| Exercise task |
Return the listing below unchanged, minus its pictures.

| Information provided |

* * * * * * *

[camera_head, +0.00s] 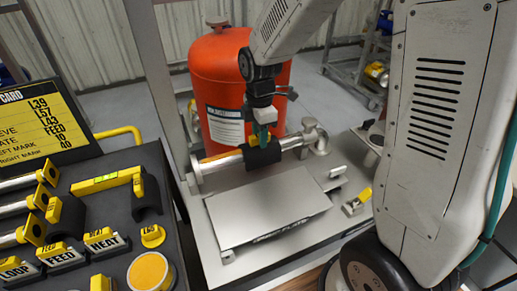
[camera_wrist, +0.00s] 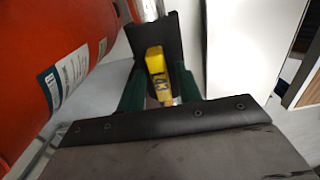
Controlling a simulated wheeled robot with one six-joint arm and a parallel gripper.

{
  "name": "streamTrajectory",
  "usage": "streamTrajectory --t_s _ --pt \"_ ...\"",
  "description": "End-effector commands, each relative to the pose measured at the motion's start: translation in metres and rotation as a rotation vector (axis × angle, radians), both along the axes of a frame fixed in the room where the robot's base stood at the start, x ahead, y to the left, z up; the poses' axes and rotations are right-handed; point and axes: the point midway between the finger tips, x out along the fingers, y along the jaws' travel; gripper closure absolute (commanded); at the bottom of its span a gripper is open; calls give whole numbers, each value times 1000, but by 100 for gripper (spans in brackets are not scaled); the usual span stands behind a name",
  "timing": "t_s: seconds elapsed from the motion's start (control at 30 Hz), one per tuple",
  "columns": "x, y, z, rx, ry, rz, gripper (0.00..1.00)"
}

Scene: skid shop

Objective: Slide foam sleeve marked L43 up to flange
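A black foam sleeve (camera_head: 262,156) sits around the bare metal pipe (camera_head: 224,162), about midway along it. A round flange (camera_head: 195,175) is at the pipe's left end, apart from the sleeve. My gripper (camera_head: 263,133) comes down from above onto the sleeve. In the wrist view the black sleeve (camera_wrist: 153,36) lies behind a yellow tab (camera_wrist: 156,70). My green fingers (camera_wrist: 158,88) stand close against both sides of this tab and appear shut on it. The tab's dark marking is not clearly legible.
A grey plate (camera_head: 265,207) lies in front of the pipe. A red tank (camera_head: 212,72) stands close behind it. An elbow fitting (camera_head: 315,137) is at the pipe's right end. A dark bench (camera_head: 110,165) with a card (camera_head: 38,118) and several parts is at left.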

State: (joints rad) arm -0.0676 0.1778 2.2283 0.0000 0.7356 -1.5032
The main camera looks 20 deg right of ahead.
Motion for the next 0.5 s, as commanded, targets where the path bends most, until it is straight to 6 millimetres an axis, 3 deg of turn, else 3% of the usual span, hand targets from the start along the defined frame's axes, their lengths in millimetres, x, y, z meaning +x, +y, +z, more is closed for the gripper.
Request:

* * * * * * *

| Reply |
[camera_head, +0.00s] 
[camera_wrist, +0.00s] 
Controlling a simulated wheeled robot with one six-joint arm and a parallel gripper.

{
  "name": "streamTrajectory",
  "usage": "streamTrajectory --t_s _ --pt \"_ ...\"",
  "description": "End-effector commands, each relative to the pose measured at the motion's start: translation in metres and rotation as a rotation vector (axis × angle, radians), both along the axes of a frame fixed in the room where the robot's base stood at the start, x ahead, y to the left, z up; the poses' axes and rotations are right-handed; point and axes: the point midway between the finger tips, x out along the fingers, y along the jaws' travel; gripper closure absolute (commanded); at the bottom of its span a gripper is open; calls give whole numbers, each value times 1000, but by 100 for gripper (spans in brackets are not scaled); the usual span stands behind a name",
  "timing": "t_s: seconds elapsed from the motion's start (control at 30 Hz), one per tuple",
  "columns": "x, y, z, rx, ry, rz, gripper (0.00..1.00)"
}

Scene: skid shop

Objective: Slide foam sleeve marked L43 up to flange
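A black foam sleeve (camera_head: 262,156) sits around the bare metal pipe (camera_head: 224,162), about midway along it. A round flange (camera_head: 195,175) is at the pipe's left end, apart from the sleeve. My gripper (camera_head: 263,133) comes down from above onto the sleeve. In the wrist view the black sleeve (camera_wrist: 153,36) lies behind a yellow tab (camera_wrist: 156,70). My green fingers (camera_wrist: 158,88) stand close against both sides of this tab and appear shut on it. The tab's dark marking is not clearly legible.
A grey plate (camera_head: 265,207) lies in front of the pipe. A red tank (camera_head: 212,72) stands close behind it. An elbow fitting (camera_head: 315,137) is at the pipe's right end. A dark bench (camera_head: 110,165) with a card (camera_head: 38,118) and several parts is at left.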

State: (joints rad) arm -0.0676 0.1778 2.2283 0.0000 0.7356 -1.5032
The main camera looks 20 deg right of ahead.
Motion for the next 0.5 s, as commanded, targets where the path bends most, until it is straight to 6 millimetres an axis, 3 deg of turn, else 3% of the usual span, hand targets from the start along the defined frame's axes, their lengths in millimetres, x, y, z meaning +x, +y, +z, more is closed for the gripper.
Request:

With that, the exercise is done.